Robot state and action records:
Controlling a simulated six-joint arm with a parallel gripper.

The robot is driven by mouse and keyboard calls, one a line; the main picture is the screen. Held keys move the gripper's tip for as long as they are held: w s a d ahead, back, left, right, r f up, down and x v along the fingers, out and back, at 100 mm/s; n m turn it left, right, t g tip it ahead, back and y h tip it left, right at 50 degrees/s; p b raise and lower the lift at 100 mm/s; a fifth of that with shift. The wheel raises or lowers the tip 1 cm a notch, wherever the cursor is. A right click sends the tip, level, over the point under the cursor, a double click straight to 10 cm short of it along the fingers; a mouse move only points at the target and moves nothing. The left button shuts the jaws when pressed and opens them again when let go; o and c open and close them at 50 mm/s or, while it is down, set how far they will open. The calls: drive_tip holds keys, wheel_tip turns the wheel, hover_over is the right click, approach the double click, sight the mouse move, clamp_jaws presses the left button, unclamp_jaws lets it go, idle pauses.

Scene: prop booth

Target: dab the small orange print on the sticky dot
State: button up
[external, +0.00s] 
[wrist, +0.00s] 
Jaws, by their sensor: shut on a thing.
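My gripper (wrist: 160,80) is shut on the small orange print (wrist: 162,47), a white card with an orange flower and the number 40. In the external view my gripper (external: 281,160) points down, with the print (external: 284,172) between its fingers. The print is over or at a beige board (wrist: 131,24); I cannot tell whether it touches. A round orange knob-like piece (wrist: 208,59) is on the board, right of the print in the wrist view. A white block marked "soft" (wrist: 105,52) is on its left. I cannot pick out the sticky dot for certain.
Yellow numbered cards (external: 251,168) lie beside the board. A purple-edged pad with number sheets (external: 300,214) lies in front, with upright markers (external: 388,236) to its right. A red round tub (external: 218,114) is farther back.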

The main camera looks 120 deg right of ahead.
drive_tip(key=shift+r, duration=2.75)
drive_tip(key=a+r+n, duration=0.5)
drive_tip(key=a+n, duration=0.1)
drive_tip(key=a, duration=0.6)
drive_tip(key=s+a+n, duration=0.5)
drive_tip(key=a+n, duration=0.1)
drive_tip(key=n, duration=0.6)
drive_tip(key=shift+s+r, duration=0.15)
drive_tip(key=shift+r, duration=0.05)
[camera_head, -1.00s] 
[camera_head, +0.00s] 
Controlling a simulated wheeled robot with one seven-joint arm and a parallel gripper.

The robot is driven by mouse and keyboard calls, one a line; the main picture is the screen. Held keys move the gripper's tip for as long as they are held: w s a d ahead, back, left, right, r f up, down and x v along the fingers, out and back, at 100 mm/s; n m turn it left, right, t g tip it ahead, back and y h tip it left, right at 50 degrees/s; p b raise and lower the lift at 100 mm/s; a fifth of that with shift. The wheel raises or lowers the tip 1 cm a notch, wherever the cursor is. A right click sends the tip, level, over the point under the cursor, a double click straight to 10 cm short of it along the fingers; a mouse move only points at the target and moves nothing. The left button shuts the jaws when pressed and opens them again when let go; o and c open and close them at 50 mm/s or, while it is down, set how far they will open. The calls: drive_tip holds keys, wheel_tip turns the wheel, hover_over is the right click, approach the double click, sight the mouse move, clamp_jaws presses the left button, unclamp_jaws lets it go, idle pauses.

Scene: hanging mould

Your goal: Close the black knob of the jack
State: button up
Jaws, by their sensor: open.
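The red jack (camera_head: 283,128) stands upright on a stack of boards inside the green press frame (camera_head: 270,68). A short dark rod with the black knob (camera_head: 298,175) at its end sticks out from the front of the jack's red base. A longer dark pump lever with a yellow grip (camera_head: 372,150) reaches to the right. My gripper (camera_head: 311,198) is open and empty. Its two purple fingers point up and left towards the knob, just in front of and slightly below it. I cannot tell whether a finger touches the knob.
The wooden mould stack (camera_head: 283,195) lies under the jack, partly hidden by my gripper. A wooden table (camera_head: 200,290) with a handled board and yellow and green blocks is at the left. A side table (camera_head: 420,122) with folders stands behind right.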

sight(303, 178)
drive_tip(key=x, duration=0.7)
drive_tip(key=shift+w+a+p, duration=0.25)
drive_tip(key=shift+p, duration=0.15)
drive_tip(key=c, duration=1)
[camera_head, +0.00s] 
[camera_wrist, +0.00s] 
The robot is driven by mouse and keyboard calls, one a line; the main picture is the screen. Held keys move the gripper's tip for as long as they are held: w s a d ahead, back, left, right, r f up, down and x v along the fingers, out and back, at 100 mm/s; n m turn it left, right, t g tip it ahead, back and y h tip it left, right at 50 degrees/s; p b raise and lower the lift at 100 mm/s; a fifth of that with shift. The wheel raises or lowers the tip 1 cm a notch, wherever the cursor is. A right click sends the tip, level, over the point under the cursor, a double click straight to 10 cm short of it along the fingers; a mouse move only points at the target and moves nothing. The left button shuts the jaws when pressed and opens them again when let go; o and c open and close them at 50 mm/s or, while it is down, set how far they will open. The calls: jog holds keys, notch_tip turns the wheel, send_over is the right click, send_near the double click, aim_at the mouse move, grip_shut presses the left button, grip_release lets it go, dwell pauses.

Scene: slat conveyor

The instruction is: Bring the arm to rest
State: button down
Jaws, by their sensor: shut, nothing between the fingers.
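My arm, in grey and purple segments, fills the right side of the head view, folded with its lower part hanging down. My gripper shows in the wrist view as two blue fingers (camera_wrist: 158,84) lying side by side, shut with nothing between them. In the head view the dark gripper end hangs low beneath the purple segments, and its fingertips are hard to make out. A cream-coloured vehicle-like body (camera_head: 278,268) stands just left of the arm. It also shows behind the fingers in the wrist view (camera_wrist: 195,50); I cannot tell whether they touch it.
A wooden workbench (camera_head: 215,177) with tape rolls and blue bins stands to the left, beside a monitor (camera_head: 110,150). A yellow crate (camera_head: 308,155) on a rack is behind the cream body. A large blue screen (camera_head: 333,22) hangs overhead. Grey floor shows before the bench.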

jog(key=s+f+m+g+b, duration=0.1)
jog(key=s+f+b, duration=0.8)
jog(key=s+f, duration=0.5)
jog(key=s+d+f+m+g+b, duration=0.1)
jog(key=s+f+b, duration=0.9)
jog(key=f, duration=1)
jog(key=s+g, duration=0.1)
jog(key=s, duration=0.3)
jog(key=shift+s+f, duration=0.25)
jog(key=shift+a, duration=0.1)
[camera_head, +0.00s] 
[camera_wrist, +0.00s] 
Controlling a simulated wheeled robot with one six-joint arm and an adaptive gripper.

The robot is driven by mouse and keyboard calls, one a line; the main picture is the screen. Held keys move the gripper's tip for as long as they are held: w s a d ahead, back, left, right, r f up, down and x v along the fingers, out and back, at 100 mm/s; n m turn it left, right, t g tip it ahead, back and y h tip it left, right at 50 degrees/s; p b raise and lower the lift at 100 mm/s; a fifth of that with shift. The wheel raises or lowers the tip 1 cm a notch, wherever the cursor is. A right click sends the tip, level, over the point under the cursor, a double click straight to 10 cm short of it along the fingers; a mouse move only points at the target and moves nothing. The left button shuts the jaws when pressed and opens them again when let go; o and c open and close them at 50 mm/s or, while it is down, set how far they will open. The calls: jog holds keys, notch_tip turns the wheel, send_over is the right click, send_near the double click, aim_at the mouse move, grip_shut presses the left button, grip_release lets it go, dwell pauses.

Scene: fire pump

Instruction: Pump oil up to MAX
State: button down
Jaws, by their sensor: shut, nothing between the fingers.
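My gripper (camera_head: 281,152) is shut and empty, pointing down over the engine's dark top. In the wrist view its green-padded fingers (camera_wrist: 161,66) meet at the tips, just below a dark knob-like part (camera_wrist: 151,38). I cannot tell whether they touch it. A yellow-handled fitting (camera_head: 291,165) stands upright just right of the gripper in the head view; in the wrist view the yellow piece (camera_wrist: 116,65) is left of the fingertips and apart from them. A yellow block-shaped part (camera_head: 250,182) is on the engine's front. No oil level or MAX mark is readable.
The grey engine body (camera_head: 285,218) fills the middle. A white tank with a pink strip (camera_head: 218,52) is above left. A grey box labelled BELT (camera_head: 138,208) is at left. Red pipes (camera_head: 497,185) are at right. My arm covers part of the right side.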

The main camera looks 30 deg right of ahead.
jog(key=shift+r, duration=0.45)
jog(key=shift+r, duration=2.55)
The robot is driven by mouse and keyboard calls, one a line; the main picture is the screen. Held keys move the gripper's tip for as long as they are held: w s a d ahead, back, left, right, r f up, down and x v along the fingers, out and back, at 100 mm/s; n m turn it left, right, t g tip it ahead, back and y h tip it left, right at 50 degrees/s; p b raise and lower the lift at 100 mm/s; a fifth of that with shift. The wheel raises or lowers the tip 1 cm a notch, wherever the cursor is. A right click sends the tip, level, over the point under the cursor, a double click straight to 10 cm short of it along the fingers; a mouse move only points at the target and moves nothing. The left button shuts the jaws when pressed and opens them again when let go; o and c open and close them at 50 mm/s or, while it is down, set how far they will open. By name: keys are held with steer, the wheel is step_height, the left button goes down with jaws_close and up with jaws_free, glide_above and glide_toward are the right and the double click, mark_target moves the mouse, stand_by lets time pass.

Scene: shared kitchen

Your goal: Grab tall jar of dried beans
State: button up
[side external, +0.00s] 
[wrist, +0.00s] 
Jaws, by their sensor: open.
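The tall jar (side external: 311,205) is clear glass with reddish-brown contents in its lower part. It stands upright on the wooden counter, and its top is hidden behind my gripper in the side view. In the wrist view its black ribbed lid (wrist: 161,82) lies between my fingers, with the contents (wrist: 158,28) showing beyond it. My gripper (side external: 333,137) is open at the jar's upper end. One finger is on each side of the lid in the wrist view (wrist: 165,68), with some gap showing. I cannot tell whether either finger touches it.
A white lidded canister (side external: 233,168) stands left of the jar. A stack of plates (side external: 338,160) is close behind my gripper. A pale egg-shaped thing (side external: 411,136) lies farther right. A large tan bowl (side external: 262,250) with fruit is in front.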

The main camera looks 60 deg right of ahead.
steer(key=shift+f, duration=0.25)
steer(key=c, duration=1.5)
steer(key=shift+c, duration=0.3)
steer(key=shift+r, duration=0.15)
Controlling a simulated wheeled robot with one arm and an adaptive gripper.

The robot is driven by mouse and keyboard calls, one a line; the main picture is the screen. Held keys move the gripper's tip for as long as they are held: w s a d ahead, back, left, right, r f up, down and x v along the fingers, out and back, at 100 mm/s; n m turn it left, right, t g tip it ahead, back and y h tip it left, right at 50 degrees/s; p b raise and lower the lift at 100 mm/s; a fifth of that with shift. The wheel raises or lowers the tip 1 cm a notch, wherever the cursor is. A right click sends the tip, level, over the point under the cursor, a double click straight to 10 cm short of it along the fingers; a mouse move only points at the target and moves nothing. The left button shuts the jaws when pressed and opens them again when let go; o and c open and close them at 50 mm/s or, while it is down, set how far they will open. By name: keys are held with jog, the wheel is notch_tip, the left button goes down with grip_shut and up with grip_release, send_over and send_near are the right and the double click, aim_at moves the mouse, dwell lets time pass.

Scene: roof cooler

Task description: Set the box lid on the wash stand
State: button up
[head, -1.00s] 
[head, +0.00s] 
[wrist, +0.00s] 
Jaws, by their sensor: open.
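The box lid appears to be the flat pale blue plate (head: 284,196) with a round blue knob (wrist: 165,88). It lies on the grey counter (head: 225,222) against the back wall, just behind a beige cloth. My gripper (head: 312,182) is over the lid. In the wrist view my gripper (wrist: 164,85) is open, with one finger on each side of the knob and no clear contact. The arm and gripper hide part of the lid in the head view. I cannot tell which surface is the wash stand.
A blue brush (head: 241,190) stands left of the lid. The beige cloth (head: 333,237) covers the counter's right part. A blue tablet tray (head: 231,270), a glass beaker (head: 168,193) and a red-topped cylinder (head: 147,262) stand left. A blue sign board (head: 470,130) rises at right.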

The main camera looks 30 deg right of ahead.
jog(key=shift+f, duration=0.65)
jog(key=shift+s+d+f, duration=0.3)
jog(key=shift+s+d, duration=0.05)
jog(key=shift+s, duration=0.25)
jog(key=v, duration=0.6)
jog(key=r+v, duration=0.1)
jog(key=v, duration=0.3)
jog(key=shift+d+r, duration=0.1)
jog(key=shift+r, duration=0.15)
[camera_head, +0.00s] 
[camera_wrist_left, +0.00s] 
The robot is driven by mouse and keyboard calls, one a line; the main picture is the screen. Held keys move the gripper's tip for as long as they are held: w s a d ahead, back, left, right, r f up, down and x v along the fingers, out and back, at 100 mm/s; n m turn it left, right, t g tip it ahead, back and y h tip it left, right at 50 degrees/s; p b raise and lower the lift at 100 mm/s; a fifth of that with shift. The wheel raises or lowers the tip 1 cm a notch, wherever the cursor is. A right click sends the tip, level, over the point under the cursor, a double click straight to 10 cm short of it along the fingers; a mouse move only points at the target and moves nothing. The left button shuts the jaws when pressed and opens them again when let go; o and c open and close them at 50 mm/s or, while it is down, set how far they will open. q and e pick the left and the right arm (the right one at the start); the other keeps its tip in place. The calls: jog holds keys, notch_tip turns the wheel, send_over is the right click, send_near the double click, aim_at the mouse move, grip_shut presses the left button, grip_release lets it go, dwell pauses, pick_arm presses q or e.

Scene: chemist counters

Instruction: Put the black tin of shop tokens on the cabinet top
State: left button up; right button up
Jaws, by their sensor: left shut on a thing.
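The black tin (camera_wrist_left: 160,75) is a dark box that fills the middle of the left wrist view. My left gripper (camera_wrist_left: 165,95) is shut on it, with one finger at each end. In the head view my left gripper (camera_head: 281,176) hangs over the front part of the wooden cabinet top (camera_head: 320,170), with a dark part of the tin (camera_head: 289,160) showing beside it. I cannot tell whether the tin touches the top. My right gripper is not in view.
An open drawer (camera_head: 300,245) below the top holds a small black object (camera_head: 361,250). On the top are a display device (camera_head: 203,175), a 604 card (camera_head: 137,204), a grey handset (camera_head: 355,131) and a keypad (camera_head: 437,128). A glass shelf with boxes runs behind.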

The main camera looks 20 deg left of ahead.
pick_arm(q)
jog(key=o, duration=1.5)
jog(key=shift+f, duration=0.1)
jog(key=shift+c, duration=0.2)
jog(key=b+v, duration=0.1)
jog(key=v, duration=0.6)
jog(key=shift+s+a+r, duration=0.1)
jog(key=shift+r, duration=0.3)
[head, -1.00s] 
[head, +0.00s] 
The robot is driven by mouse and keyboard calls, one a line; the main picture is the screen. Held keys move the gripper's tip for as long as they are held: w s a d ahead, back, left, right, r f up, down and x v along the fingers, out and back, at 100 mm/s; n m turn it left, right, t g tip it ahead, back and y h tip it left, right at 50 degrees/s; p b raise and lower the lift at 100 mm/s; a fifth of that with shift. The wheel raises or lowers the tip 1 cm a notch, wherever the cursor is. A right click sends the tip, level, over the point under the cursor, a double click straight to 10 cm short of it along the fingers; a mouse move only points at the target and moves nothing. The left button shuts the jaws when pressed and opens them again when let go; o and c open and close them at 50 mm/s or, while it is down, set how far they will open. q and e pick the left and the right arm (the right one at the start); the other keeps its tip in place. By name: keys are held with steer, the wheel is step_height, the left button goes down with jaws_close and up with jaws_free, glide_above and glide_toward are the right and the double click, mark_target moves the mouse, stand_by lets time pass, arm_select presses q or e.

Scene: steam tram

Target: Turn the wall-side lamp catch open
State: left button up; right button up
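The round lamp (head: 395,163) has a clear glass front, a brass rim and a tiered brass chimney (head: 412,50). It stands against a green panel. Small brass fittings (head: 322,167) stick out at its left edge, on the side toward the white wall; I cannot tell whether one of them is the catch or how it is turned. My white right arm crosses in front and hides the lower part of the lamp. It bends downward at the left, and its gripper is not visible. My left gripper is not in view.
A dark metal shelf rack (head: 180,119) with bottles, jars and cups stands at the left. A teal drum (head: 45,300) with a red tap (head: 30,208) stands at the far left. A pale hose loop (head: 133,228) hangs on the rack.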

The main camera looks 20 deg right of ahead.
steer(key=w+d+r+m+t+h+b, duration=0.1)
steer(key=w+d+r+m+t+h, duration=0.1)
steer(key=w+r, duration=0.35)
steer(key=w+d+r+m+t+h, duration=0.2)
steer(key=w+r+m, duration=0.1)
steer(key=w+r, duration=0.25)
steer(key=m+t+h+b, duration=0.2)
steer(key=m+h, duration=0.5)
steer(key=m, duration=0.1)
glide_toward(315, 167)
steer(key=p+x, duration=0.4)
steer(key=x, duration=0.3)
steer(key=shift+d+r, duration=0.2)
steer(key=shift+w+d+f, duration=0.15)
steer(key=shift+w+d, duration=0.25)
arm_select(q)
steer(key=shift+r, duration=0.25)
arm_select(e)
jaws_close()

**Problem details:** Copy each line of the entries that includes the word "goal".

**Solution to this problem:**
Your goal: Close the black knob of the jack
Your goal: Grab tall jar of dried beans

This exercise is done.